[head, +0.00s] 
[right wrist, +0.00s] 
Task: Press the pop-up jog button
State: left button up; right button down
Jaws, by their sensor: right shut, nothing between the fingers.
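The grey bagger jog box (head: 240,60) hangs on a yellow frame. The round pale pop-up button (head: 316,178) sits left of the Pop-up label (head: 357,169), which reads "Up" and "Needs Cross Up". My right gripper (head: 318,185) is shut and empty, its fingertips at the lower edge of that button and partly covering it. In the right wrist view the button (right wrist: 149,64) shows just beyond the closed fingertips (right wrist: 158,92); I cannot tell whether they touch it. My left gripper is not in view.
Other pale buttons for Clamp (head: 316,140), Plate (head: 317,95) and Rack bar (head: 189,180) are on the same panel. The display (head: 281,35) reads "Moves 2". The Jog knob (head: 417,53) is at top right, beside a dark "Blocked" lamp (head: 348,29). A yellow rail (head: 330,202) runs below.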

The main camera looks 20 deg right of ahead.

───

_Task goal_
Repeat these lines exactly and nothing more: the one containing "[right wrist, +0.00s]", the one containing "State: left button up; right button down", and all the lines between.

_Final result_
[right wrist, +0.00s] 
Task: Press the pop-up jog button
State: left button up; right button down

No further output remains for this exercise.